Emma Wymer with boyfriend Toby Bonham. Picture: Emma Wymer.Emma Wymer with boyfriend Toby Bonham. Picture: Emma Wymer.

Emma Wymer and her boyfriend Toby Bonham were walking along Mundesley beach at approximately 9.30pm on Sunday, June 18, when they witnessed a pair of deer running down the beach.

Miss Wymer, 19, said: “It was quite a strange thing to see deer on a beach, but then we noticed a dog chasing them.

“One of the deer ran off and managed to get away but the dog had bitten the other on the leg. My boyfriend ran over and pulled the dog off the deer, and then the deer ran into the water. The dog chased it into the sea and the deer kept swimming out, and didn’t resurface.”

The care assistant continued: “We waited for about 20 minutes to see if the deer would come back out but it didn’t. I was crying.”

The pair say that the owner of the dog, which was a black labrador-type, made no effort to intervene into the drama.

The North Walsham resident continued: “When the dog chased the deer into the sea Toby went in after it to pull it back onto the beach.

“I was standing up near the beach huts watching what happened. The dog’s owner didn’t call the dog or even thank us afterwards.

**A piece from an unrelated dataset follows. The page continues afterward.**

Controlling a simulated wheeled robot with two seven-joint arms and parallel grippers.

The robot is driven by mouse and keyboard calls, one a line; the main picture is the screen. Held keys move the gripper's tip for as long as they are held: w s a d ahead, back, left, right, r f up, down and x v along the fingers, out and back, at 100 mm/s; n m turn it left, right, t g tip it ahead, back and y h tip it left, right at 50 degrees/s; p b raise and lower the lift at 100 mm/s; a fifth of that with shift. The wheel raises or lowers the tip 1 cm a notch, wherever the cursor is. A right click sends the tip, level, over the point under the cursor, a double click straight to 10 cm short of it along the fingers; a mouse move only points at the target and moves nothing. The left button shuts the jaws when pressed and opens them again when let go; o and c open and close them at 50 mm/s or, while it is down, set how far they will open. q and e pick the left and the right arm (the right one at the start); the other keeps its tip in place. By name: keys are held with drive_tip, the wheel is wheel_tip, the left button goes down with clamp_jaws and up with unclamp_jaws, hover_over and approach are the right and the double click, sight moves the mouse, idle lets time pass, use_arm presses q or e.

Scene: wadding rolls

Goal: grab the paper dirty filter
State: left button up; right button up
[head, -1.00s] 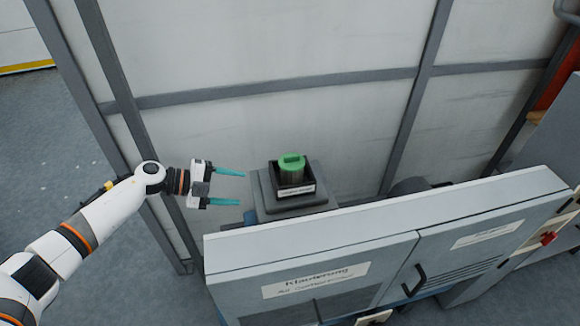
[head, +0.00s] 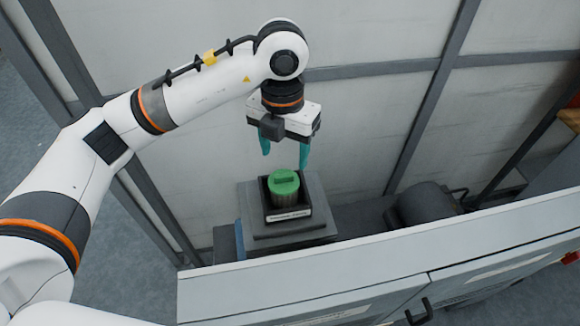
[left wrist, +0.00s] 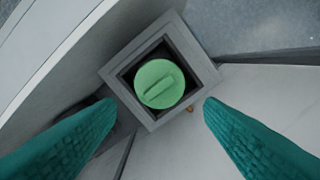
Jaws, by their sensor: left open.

I don’t think dogs are even allowed off their leads on that part of the beach.”

A spokesperson from the Mundesley coastguard said: “There are areas of the beach which at certain times dogs must be kept on leads, at other times further from public space they are allowed off lead all year round.”

Miss Wymer describes the owner to be a man in his 30s or 40s, of mid-height, and dark hair.

Miss Wymer continued: “The deer looked like a Muntjac of some sort. If I saw the owner again I’d tell him just keep his dog on a lead, and appreciate what Toby and I did.”

A spokesman from the Norfolk Police said: “When a dog attacks another dog, or other animal, on or off lead, this is a civil offence under Section 2 Dogs Act 1871. This incident would certainly be one which could be dealt with by way of a dog incident form, but would not be recordable as a crime under our guidelines. There may be an offence which the council deal with, depending on whether it is a controlled beach by them.”